Estimating high-energy electron fluxes by intercalibrating Reimei optical and particle measurements using an ionospheric model

• Published in: Journal of atmospheric and solar-terrestrial physics Vol. 89; pp. 8 - 17
• Main Authors: Whiter, D.K., Lanchester, B.S., Sakanoi, T., Asamura, K.
• Format: Journal Article
• Language: English
• Published: Kidlington Elsevier Ltd 01.11.2012; Elsevier
• Subjects: Aurora; Calibration; Cameras; Earth, ocean, space; Electron energy; Electron precipitation; Exact sciences and technology; External geophysics; Fluxes; Ionosphere; Ionospherics; Mathematical models; Optical measurement; Physics of the ionosphere; Physics of the magnetosphere; Reflection; Aurora; Calibration; Ionosphere; Electron precipitation; Electron flux; Energy spectrum; models; ESA; Total energy; Aurorae; snow; energy transfer; calibration
• ISSN: 1364-6826; 1879-1824
• DOI: 10.1016/j.jastp.2012.06.014

This paper describes a technique for intercalibrating particle and optical measurements from the Reimei microsatellite using an ionospheric model.
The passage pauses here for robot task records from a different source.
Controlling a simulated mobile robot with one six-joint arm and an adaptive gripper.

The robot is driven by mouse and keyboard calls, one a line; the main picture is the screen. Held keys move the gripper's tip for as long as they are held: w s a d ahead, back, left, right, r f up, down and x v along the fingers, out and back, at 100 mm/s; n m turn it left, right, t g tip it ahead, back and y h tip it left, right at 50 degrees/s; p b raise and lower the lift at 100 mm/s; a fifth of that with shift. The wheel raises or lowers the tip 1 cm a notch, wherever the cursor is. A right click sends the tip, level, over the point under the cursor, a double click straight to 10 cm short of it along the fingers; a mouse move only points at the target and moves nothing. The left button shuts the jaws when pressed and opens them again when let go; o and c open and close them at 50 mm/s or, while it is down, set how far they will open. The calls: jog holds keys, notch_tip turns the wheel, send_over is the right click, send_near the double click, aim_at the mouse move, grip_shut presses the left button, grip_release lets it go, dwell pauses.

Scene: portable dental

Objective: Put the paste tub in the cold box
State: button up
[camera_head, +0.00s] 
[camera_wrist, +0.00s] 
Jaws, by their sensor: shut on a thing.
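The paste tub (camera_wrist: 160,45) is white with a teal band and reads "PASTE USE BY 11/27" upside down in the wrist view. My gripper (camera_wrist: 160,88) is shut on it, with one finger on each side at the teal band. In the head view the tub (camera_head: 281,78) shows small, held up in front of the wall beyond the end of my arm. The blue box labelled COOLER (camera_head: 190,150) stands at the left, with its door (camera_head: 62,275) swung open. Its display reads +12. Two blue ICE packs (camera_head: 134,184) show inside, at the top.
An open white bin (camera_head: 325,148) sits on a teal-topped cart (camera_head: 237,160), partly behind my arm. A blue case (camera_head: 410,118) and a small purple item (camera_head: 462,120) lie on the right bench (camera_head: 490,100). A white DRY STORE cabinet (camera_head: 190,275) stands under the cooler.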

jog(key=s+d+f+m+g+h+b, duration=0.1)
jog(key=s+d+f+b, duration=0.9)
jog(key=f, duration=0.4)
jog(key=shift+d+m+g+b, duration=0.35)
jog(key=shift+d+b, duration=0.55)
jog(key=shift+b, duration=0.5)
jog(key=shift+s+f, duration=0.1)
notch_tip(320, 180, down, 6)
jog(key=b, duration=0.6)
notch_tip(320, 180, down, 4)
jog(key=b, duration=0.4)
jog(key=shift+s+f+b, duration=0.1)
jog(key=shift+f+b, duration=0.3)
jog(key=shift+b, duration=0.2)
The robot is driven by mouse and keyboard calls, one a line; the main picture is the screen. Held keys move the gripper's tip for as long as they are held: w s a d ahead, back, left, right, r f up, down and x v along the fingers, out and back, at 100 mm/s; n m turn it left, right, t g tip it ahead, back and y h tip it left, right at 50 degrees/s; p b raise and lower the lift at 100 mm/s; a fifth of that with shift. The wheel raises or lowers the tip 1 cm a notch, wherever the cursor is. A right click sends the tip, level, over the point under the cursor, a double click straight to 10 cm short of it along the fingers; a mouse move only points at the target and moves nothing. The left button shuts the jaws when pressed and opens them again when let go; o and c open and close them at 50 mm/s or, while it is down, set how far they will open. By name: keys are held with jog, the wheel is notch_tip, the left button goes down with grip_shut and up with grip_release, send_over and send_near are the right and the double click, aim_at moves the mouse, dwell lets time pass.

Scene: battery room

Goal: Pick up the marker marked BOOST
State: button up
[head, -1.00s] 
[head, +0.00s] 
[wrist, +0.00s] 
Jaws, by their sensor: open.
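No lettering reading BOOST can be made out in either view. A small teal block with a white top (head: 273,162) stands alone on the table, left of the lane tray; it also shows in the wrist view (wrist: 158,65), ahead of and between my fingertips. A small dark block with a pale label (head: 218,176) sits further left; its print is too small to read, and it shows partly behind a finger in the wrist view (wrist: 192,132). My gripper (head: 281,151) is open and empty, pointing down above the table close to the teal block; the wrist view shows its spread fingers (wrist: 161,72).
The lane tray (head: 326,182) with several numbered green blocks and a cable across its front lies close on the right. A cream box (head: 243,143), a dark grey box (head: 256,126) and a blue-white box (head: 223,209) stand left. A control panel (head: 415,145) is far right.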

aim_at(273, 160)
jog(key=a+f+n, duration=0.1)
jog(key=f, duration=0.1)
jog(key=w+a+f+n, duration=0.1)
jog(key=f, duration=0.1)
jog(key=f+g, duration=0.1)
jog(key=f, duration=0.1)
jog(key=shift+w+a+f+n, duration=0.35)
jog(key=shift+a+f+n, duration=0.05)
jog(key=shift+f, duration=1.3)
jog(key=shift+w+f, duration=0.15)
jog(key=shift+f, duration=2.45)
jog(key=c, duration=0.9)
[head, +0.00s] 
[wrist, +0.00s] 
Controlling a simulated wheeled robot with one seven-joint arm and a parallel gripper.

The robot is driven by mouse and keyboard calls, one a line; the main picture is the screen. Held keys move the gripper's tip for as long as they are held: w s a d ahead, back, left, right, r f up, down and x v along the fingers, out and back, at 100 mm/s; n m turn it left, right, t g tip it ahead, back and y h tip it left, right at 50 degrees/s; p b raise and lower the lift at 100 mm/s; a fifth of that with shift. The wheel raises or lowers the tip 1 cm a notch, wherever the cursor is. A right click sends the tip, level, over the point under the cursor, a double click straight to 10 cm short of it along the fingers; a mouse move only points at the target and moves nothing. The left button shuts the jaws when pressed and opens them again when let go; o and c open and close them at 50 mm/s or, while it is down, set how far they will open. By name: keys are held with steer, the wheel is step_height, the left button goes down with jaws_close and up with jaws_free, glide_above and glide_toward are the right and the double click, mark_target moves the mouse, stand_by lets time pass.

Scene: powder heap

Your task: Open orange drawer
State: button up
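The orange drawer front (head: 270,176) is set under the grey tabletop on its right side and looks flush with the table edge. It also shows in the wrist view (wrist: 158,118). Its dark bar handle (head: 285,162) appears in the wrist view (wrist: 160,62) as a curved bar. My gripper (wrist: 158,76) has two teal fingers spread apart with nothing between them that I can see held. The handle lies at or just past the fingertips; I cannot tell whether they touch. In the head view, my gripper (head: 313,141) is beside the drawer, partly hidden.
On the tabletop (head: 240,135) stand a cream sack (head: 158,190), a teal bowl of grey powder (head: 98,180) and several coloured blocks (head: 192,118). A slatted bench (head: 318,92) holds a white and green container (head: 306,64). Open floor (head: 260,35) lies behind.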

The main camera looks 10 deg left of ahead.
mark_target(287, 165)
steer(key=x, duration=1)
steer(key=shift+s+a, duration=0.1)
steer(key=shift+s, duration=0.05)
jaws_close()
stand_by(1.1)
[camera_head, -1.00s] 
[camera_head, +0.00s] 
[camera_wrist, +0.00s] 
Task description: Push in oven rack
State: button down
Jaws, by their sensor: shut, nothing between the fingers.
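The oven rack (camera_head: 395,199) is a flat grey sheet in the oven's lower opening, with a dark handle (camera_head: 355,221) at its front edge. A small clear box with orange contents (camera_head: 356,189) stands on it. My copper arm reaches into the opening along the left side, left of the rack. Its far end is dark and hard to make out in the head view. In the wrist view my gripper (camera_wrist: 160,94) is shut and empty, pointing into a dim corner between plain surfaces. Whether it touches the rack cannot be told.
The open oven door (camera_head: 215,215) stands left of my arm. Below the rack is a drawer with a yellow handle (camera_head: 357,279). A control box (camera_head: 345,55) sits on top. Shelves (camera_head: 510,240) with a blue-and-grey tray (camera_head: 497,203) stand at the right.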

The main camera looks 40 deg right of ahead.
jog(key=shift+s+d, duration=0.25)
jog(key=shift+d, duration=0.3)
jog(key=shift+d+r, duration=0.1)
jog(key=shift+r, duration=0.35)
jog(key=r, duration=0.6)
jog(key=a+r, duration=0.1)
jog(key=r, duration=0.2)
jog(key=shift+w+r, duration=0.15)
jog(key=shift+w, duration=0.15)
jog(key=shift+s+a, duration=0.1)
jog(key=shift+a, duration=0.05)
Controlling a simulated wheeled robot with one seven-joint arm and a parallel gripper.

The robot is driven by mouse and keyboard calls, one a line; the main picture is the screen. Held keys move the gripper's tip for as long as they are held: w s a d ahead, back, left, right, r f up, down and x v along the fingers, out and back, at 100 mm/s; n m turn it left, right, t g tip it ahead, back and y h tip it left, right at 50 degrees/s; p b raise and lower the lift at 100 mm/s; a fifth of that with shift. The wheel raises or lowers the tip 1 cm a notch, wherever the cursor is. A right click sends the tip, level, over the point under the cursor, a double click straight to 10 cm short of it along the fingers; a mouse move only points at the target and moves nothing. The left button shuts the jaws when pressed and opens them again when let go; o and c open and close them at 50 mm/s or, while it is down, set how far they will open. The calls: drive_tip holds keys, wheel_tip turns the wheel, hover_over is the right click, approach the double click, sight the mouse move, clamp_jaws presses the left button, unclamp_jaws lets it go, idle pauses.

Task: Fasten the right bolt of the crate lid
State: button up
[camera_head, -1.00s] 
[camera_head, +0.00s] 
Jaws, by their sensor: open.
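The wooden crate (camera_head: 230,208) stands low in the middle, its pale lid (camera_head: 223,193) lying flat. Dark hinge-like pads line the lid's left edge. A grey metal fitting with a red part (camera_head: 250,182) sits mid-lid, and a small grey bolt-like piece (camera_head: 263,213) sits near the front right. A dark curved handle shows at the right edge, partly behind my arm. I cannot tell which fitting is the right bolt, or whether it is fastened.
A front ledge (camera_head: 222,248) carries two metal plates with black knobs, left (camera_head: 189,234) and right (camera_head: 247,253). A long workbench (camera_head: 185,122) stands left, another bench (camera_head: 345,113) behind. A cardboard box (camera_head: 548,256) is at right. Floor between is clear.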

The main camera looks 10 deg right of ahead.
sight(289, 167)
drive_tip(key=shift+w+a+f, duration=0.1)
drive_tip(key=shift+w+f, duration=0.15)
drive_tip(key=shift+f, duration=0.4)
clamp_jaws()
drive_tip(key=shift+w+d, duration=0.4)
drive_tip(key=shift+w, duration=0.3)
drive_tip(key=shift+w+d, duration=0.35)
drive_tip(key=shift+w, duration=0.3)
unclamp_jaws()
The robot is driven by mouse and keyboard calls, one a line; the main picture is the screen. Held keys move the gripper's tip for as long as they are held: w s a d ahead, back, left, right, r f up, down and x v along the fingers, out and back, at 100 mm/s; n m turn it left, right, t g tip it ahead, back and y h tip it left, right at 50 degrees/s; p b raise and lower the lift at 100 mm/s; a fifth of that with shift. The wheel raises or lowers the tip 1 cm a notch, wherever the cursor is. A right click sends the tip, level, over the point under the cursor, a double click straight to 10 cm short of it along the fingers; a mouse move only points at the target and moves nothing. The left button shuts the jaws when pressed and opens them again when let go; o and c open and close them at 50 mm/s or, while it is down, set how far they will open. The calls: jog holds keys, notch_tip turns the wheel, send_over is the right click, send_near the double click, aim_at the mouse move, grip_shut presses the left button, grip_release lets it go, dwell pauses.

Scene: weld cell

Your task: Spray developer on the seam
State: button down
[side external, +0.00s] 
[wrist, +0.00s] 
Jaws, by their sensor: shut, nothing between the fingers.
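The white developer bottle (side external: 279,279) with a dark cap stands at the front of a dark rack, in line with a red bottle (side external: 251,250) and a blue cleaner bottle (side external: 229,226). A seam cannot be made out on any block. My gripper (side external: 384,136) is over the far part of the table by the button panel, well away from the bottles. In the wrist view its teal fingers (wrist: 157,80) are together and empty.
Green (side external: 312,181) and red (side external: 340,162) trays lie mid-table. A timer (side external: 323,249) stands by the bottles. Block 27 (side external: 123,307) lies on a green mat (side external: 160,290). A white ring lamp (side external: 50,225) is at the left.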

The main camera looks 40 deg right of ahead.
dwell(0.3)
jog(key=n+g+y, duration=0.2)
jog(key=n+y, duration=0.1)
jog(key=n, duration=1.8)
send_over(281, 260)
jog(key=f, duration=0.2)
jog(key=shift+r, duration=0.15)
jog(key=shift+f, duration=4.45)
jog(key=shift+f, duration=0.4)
Reimei has three auroral cameras (“MAC”), together with electron and ion energy spectrum analysers (“ESA/ISA”). The maximum electron energy measured is 12keV, which means that during high-energy events, the particle data are often missing an important part of the energy flux. Although the total electron energy flux can be estimated from the optical measurements, the MAC data must be accurately calibrated, which is complicated by an unknown and variable background from sources such as the moon and snow reflection. Using unsaturated ESA measurements of the complete electron spectrum as input for an ionospheric model, the coincident camera observations can be calibrated, allowing estimates to be made of the total electron energy flux at other times during the same event, when the maximum energy is well above that measured by ESA. ► Intercalibration of satellite-based optical and particle auroral observations. ► Demonstration of technique using an ionospheric model. ► Allows estimation of high-energy electron flux not observed by particle detector. ► Allows intensity calibration of optical measurements.